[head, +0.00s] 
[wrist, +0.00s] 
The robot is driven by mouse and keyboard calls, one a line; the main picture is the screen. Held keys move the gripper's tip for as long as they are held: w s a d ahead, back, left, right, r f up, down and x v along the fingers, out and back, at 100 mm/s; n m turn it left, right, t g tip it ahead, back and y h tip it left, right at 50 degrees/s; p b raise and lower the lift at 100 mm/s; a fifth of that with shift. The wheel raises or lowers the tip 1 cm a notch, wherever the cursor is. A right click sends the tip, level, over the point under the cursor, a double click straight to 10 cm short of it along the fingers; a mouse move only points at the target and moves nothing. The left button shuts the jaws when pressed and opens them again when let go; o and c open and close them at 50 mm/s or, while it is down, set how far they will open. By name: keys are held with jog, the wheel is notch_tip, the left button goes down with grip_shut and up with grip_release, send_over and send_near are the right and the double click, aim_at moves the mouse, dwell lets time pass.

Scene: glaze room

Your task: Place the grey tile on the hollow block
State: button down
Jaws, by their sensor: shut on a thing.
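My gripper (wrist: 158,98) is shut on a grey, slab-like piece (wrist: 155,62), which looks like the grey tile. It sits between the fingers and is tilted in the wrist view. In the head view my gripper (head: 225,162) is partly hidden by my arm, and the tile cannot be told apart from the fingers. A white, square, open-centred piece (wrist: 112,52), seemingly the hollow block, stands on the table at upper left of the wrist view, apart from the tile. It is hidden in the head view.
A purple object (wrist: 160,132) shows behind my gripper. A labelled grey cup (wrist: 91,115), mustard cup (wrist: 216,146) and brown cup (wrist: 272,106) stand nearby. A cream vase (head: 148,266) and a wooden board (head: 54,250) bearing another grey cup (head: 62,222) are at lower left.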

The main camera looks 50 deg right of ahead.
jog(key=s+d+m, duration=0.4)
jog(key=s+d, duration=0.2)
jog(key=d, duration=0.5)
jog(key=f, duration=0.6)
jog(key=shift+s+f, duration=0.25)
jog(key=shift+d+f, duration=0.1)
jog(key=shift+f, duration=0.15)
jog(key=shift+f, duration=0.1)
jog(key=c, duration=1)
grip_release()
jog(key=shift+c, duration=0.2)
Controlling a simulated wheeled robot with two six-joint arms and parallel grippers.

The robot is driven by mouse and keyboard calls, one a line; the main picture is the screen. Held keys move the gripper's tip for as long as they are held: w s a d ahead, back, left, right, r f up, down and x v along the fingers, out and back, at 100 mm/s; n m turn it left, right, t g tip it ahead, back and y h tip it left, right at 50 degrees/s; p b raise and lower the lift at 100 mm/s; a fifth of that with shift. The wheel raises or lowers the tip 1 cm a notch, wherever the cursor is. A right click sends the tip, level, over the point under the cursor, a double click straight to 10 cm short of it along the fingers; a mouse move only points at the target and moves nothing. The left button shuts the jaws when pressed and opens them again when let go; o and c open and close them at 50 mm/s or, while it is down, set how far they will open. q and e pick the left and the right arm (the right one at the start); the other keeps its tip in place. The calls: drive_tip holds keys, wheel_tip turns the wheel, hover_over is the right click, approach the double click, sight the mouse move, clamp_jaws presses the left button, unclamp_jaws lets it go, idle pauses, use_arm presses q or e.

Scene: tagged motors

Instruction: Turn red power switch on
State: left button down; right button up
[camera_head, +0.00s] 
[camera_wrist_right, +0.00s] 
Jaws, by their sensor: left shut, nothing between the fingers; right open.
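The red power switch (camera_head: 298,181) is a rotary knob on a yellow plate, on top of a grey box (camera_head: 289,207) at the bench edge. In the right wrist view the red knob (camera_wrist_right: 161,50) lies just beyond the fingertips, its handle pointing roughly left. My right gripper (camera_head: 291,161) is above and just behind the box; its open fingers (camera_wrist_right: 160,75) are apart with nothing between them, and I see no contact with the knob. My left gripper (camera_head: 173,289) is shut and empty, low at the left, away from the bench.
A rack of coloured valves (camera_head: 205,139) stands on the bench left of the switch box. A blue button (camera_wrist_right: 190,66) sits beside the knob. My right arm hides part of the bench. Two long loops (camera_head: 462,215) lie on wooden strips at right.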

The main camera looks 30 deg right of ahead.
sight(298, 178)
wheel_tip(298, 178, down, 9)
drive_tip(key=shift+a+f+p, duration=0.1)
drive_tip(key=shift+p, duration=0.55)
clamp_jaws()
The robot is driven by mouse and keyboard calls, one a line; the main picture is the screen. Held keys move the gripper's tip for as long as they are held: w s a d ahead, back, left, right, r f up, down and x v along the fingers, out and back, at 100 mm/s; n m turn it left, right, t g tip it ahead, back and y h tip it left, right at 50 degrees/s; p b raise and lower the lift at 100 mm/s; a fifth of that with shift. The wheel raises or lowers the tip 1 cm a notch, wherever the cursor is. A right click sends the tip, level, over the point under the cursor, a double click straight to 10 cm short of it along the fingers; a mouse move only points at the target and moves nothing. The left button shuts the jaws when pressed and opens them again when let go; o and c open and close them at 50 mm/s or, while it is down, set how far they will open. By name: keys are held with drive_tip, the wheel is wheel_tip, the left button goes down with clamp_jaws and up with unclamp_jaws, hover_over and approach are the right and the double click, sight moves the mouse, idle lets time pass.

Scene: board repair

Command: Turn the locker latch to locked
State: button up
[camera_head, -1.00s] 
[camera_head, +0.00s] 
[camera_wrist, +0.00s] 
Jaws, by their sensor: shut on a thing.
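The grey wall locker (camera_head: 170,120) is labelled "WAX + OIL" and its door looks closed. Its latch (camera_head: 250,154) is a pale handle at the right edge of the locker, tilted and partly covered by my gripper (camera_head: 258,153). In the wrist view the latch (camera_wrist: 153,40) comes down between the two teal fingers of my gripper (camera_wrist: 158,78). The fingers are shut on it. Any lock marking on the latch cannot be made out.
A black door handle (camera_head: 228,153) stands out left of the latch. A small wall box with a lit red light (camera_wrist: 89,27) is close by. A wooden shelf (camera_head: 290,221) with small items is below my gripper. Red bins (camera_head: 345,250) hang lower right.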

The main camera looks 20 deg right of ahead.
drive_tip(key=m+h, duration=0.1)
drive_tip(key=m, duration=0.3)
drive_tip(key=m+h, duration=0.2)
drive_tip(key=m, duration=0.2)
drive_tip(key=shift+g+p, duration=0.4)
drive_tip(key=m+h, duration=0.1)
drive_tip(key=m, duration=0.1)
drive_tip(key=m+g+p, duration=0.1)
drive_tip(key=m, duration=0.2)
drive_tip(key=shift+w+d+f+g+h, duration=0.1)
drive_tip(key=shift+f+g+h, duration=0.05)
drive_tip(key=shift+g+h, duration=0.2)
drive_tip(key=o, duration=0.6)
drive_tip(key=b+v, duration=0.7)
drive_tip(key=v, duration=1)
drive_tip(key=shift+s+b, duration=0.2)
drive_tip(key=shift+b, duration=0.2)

+ + +

• **YOUR OBJECTIVE**:
Go through the material above and output exactly the lines from the one containing "Command: Turn the locker latch to locked" through the one containing "[camera_wrist, +0.00s]".

• **ANSWER TO THE EXERCISE**:
Command: Turn the locker latch to locked
State: button up
[camera_head, -1.00s] 
[camera_head, +0.00s] 
[camera_wrist, +0.00s] 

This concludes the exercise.